How the new ships will look

The construction of two dual fuel ferries - one of which is expected to serve Skye - is approaching a new project milestone as the first vessel, currently known as Hull 801, nears the 75 per cent steelwork fabrication stage.

 Caledonian Maritime Assets Limited (CMAL), who are behind the construction projects, have also confirmed that the second vessel, Hull 802 is following closely behind, currently at 60 per cent steelwork fabrication. Both are expected to be in service by late 2018.

The 102 metre vessels will be capable of operating on liquefied natural gas (LNG) and marine gas oil (MGO), reducing emissions to help meet Scottish Government reduction targets across transport.  They are being designed to provide a fully flexible, year-round service for Arran and the Skye Triangle routes.

Last month, the dual fuel engines that will power the vessels were delivered to Ferguson Marine Engineering Limited’s shipyard in Port Glasgow, where the ships are being built.  The 147m3 LNG tanks supplied by Wartsila - a stand out feature of the new vessels, measuring 20.4 metres in length and 4 metres in diameter – are nearing completion and are expected to be delivered to the shipyard in June 2017.  Work is also underway on the aluminium superstructure that will form the accommodation block of the ships.

The hulls of the new ferries

The new ships will be highly manoeuvrable, with Twist Flow Costa Bulb Flap Rudders, three 620 kW bow thrusters and a 480 kW stern thruster.  An innovative stern ramp will slide transversely, allowing the ships to operate on several routes across the service network.

CMAL, which owns ferries, ports and harbours across the west coast of Scotland, has published a series of project photos of the hulls, engines and fuel tanks, as well as artist impressions to visualise what the ships will look like when complete.

Jim Anderson, Director of Vessels at Caledonian Maritime Assets Limited (CMAL), said:

“It is an impressive sight to see the two vessels being built side by side and the stage of fabrication now allows us to see the vessel form taking shape on the slipway at the shipyard.  Hull 801 is approaching the 75 per cent fabrication stage, with Hull 802 following closely behind.  The yard is now moving into the main equipment installation stage of the vessels.

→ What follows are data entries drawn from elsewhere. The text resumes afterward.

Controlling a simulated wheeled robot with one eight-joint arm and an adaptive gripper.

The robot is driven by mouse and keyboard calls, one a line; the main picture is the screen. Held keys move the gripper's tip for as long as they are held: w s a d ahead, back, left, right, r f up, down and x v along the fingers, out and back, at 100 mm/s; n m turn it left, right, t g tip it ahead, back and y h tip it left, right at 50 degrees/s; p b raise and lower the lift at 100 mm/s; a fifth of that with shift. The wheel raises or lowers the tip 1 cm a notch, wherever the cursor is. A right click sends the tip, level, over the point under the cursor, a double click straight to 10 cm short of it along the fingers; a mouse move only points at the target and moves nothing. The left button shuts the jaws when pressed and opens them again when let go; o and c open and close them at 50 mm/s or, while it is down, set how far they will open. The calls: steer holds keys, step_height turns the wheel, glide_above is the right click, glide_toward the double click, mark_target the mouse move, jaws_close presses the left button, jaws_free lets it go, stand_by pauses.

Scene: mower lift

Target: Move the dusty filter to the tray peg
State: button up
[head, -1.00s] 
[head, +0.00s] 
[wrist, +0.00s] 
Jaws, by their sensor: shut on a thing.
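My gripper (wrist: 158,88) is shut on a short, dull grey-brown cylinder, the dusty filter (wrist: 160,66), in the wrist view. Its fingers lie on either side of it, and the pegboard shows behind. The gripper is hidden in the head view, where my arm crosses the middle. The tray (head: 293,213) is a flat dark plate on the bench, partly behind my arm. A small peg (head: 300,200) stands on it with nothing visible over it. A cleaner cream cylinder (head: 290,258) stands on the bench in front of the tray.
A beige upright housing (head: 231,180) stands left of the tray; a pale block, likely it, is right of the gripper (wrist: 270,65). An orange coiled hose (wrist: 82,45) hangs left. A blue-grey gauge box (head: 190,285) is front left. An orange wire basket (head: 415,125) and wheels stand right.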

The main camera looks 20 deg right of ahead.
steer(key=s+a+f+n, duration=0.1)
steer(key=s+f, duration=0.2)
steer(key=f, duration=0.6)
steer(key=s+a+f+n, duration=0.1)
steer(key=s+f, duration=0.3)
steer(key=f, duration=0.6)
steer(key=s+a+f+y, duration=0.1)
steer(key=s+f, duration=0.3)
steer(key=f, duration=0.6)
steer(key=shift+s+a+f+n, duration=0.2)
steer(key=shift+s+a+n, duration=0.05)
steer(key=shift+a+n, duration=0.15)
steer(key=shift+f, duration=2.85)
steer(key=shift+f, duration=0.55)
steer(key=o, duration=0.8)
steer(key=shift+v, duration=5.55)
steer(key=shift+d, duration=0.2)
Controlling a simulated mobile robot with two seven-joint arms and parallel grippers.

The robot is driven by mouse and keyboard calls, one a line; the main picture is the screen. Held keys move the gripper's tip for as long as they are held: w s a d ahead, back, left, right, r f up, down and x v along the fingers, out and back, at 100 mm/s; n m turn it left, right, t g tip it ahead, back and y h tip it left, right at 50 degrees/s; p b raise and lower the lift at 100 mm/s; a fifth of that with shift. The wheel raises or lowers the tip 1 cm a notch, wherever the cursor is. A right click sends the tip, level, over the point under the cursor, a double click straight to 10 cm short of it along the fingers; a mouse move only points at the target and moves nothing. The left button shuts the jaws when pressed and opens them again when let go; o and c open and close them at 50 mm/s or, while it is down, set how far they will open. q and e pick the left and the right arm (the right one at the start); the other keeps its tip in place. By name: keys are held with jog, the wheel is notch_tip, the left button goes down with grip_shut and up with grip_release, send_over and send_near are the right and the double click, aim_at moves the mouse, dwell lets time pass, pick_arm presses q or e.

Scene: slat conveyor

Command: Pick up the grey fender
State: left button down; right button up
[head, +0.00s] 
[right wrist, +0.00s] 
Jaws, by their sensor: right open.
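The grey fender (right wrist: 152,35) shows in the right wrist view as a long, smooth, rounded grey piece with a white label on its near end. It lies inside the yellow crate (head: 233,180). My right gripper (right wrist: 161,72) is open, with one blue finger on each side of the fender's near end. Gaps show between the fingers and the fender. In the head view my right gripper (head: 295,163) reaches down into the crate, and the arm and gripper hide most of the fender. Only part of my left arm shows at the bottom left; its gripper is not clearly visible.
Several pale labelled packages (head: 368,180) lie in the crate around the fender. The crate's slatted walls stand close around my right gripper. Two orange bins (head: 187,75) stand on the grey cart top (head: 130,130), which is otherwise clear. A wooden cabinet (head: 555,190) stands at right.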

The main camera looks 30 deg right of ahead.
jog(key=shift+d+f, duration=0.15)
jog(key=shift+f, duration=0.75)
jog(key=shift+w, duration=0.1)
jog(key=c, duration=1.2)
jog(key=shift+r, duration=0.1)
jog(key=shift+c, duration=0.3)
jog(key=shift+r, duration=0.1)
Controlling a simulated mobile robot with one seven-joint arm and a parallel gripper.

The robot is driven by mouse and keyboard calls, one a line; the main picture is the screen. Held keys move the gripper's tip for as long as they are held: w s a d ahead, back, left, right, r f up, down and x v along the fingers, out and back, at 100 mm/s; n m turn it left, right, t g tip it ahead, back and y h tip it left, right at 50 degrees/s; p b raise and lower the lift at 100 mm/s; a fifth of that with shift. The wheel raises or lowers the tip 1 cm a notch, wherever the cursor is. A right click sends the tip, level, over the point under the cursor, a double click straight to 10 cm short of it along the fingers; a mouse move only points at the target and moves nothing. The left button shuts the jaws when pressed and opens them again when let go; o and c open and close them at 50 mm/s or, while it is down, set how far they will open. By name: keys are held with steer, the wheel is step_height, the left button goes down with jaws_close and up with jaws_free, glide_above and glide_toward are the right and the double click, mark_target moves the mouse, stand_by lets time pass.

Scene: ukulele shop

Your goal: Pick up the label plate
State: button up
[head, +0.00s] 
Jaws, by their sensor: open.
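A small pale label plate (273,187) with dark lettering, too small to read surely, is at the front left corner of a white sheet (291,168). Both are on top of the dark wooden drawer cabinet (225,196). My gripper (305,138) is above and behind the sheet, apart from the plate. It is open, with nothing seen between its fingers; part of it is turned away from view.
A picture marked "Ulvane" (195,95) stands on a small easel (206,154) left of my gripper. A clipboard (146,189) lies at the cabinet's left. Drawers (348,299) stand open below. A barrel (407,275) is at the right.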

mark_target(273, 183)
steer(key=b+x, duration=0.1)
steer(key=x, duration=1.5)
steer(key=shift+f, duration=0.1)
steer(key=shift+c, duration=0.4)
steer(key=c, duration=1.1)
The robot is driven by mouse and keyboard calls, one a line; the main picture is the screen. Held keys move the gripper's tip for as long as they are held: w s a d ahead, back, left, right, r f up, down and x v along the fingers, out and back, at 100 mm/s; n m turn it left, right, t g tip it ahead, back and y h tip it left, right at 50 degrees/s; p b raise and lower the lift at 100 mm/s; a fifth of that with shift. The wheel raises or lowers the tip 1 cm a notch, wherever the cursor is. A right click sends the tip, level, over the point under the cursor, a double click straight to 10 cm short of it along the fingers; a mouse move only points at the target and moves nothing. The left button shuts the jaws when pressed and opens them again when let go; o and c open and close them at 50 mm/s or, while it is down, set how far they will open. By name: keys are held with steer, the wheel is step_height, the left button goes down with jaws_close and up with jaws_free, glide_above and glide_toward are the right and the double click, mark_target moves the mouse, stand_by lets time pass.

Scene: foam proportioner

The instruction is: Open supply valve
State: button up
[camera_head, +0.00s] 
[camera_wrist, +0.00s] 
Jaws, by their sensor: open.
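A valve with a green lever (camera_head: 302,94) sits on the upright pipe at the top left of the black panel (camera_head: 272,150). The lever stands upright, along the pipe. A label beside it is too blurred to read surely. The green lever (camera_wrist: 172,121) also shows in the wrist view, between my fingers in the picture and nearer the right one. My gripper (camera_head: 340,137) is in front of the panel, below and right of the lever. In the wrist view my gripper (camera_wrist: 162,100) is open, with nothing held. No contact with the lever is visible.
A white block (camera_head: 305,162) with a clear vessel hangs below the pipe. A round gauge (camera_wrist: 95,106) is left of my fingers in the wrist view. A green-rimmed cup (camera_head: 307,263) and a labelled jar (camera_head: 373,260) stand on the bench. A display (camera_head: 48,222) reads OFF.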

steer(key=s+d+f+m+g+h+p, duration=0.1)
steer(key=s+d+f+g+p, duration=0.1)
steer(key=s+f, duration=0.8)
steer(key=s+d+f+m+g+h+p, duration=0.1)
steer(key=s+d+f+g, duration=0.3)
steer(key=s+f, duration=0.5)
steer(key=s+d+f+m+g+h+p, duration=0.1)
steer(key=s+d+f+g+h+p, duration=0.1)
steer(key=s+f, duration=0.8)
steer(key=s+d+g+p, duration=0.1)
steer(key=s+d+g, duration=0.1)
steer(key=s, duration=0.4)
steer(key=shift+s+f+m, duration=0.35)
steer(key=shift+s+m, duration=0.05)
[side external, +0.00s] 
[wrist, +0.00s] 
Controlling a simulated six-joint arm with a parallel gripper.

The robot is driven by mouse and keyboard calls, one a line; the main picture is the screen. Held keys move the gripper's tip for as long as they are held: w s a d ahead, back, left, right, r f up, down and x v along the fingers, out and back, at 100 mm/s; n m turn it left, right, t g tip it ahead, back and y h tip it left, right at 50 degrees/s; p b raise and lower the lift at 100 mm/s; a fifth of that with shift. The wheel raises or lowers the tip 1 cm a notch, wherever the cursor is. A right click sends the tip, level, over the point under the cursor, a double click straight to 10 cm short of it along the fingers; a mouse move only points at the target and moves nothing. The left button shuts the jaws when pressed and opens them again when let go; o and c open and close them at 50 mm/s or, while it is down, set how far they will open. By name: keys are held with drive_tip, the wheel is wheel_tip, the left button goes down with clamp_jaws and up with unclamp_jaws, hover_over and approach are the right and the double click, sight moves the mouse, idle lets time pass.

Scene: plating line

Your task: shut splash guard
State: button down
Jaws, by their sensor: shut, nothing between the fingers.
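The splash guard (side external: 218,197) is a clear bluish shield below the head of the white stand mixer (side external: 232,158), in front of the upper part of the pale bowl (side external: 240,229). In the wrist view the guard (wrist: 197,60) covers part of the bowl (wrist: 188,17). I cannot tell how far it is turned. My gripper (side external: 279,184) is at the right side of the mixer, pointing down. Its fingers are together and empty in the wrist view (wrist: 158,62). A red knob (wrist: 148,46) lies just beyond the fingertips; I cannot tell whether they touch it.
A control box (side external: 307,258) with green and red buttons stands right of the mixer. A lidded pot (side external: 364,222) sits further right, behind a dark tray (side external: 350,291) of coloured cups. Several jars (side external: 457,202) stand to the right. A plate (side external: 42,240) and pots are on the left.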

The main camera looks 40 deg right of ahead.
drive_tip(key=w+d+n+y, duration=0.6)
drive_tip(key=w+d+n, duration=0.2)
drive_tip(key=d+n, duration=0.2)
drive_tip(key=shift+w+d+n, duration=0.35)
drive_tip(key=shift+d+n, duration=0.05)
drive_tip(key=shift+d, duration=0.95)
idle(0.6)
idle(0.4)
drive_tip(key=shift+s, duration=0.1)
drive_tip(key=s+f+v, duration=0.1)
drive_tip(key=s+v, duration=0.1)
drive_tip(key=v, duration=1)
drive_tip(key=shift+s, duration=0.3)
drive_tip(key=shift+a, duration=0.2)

“The LNG fuel tanks are hugely impressive and their planned delivery reminds us of the scale of the project we are delivering.  The design and build of these dual fuel vessels is a highly complex technical project, the first of its kind in Scotland – and indeed the UK.  They represent CMAL’s commitment to exploring new technologies for ferries, as well as a wider commitment to innovation in Scotland and consideration for the environmental impact of transport.”

Liam Campbell, Managing Director at Ferguson Marine Engineering Ltd said:

“We are now entering a stage of the build on the vessels that will see much of the equipment being delivered and allow us to further advance the outfitting of the vessels both on the slipway and in the module hall.  These vessels, although complex, allow the yard invaluable experience in LNG vessels and, mixed with the experience we have gained in previous CMAL builds with hybrid propulsion vessels, puts us in a great position to serve the industry with state of the art vessels.”

The new vessels are earmarked for the Arran and Skye Triangle routes, although the final decision on routes is subject to review by CalMac Ferries Ltd, CMAL and Transport Scotland.  The first ferry is expected to enter service in the second half of 2018, with the second vessel following a few months later.